Work to complete
Transcribe the data that follows precisely, omitting nothing.

Records provided
☆ ☆ ☆ ☆ ☆ ☆ ☆

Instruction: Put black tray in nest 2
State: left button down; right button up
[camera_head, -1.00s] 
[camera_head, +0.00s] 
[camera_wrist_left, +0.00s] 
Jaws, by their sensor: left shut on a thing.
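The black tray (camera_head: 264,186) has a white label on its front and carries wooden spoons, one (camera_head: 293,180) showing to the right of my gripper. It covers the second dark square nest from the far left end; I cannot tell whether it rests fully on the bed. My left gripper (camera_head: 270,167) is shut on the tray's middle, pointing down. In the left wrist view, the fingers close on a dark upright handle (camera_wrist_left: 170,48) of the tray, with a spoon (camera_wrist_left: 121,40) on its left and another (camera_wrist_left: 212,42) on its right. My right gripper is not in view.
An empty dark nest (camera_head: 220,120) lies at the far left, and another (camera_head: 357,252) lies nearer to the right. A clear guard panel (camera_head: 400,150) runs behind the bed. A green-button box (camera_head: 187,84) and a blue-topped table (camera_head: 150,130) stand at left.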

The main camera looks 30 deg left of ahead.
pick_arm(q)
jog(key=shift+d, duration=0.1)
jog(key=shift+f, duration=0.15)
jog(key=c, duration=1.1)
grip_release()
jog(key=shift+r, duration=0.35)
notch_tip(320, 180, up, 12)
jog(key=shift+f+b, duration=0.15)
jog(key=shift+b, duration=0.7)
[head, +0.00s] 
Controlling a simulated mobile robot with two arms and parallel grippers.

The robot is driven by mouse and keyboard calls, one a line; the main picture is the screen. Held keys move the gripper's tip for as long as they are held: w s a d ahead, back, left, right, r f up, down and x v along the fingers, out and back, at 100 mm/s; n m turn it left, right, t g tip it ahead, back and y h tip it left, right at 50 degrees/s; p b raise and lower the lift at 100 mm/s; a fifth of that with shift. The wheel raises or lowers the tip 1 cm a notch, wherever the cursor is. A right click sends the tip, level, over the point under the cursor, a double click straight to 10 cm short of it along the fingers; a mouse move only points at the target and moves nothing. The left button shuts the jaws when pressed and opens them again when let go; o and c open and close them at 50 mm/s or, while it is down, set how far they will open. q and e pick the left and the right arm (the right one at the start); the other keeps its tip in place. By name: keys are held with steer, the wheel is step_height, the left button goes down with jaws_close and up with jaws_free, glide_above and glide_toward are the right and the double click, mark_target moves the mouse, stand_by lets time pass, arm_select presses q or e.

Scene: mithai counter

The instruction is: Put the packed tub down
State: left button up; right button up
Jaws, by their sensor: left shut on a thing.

☆ ☆ ☆ ☆ ☆ ☆ ☆

Problem solution
Instruction: Put black tray in nest 2
State: left button down; right button up
[camera_head, -1.00s] 
[camera_head, +0.00s] 
[camera_wrist_left, +0.00s] 
Jaws, by their sensor: left shut on a thing.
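The black tray (camera_head: 264,186) has a white label on its front and carries wooden spoons, one (camera_head: 293,180) showing to the right of my gripper. It covers the second dark square nest from the far left end; I cannot tell whether it rests fully on the bed. My left gripper (camera_head: 270,167) is shut on the tray's middle, pointing down. In the left wrist view, the fingers close on a dark upright handle (camera_wrist_left: 170,48) of the tray, with a spoon (camera_wrist_left: 121,40) on its left and another (camera_wrist_left: 212,42) on its right. My right gripper is not in view.
An empty dark nest (camera_head: 220,120) lies at the far left, and another (camera_head: 357,252) lies nearer to the right. A clear guard panel (camera_head: 400,150) runs behind the bed. A green-button box (camera_head: 187,84) and a blue-topped table (camera_head: 150,130) stand at left.

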The main camera looks 30 deg left of ahead.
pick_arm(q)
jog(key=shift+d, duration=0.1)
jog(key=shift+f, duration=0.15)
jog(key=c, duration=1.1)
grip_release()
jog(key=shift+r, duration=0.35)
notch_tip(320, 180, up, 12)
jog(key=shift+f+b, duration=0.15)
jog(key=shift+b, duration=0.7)
[head, +0.00s] 
Controlling a simulated mobile robot with two arms and parallel grippers.

The robot is driven by mouse and keyboard calls, one a line; the main picture is the screen. Held keys move the gripper's tip for as long as they are held: w s a d ahead, back, left, right, r f up, down and x v along the fingers, out and back, at 100 mm/s; n m turn it left, right, t g tip it ahead, back and y h tip it left, right at 50 degrees/s; p b raise and lower the lift at 100 mm/s; a fifth of that with shift. The wheel raises or lowers the tip 1 cm a notch, wherever the cursor is. A right click sends the tip, level, over the point under the cursor, a double click straight to 10 cm short of it along the fingers; a mouse move only points at the target and moves nothing. The left button shuts the jaws when pressed and opens them again when let go; o and c open and close them at 50 mm/s or, while it is down, set how far they will open. q and e pick the left and the right arm (the right one at the start); the other keeps its tip in place. By name: keys are held with steer, the wheel is step_height, the left button goes down with jaws_close and up with jaws_free, glide_above and glide_toward are the right and the double click, mark_target moves the mouse, stand_by lets time pass, arm_select presses q or e.

Scene: mithai counter

The instruction is: Put the packed tub down
State: left button up; right button up
Jaws, by their sensor: left shut on a thing.

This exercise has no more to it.